Nach Auffassung des Gerichts bezieht sich der Auskunftsanspruch aber nicht „auf sämtliche internen Vorgänge der Beklagten, wie z.B. Vermerke, oder darauf , dass die betreffende Person sämtlichen gewechselten Schriftverkehr, der dem betroffenen bereits bekannt ist, erneut ausgedruckt und übersendet erhalten kann[…] Rechtliche Bewertungen oder Analysen stellen insofern ebenfalls keine personenbezogenen Daten in diesem Sinne dar. Der Anspruch aus Art. 15 DSGVO dient nicht der vereinfachten Buchführung des Betroffenen, sondern soll sicherstellen, dass der Betroffene den Umfang und Inhalt der gespeicherten personenbezogenen Daten beurteilen kann. Folgerichtig bestimmt Artikel 15 Abs. 3 DSGVO, dass der Betroffene eine Kopie (lediglich) der personenbezogenen Daten, die Gegenstand der Verarbeitung sind, erhält.
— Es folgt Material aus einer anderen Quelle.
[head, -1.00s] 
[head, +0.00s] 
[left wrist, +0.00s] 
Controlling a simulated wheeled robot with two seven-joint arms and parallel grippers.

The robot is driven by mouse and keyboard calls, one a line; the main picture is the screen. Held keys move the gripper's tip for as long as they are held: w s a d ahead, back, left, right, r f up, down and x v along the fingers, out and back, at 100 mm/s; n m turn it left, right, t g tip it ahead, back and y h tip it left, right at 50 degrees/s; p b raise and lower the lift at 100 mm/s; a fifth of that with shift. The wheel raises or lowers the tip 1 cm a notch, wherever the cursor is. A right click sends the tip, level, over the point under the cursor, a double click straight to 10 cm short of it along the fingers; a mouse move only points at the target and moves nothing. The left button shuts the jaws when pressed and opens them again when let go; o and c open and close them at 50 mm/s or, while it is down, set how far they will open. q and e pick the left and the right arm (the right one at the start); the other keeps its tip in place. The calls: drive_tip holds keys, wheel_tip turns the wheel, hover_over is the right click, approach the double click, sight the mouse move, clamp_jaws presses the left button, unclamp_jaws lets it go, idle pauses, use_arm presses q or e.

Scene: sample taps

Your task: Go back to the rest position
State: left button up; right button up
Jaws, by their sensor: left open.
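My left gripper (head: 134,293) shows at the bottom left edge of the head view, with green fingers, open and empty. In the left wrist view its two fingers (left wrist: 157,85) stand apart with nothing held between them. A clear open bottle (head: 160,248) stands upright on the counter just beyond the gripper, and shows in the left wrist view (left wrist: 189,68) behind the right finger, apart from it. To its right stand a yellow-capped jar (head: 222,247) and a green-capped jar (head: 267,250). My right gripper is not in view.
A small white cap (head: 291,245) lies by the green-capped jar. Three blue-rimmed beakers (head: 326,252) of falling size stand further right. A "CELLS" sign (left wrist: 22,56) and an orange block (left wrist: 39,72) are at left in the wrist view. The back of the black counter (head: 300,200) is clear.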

Vorliegend hat die Beklagte verschiedene Auskünfte und Informationen erteilt […] und angegeben, dass weitere personenbezogene Daten über die Klägerin nicht gespeichert seien bzw. verarbeitet wurden.

Da nach Auffassung des Gerichts umfangreiche Auskunft erteilt wurde und es keinen Anhaltspunkt gebe, dass weitere Daten verarbeitet werden, wies das Gericht die Klage als unbegründet ab.

Würdigung

Wenn auch die Sachverhalte inhaltlich abweichen, so sprechen doch beide Gerichte dem Betroffenen ein am Gesetz ausgerichtetes, umfangreiches Auskunftsrecht zu. Sie lassen aber insoweit offen, was konkret alles herauszugeben ist. Eine wichtige Erkenntnis in diesem Urteil des LG Köln ist, dass das Gericht den Anspruch auf eine Kopie insoweit ablehnt, wie der Klägerin der Schriftverkehr bereits bekannt sei. In Bezug auf Arbeitsverhältnisse und die Herausgabe des Emailverkehrs könnte dies wegweisend sein. Denn sollte bspw. jede E-Mail mit herausgegeben werden müssen, werden sich bei einem mehrjährigen Arbeitsverhältnis schnell mehrere tausend Seiten füllen.

Zudem bleibt offen wann ein Missbrauch des Auskunftsrechtes im Sinne des Art. 12 Abs. 5 DSGVO vorliegt und damit ein angemessenes Entgelt verlangt bzw. die Auskunft sogar verweigert werden kann.

Damit liegt es bei den Gerichten in weiteren Entscheidungen eine Präzisierung des Umfangs des Auskunftsrechts vorzunehmen.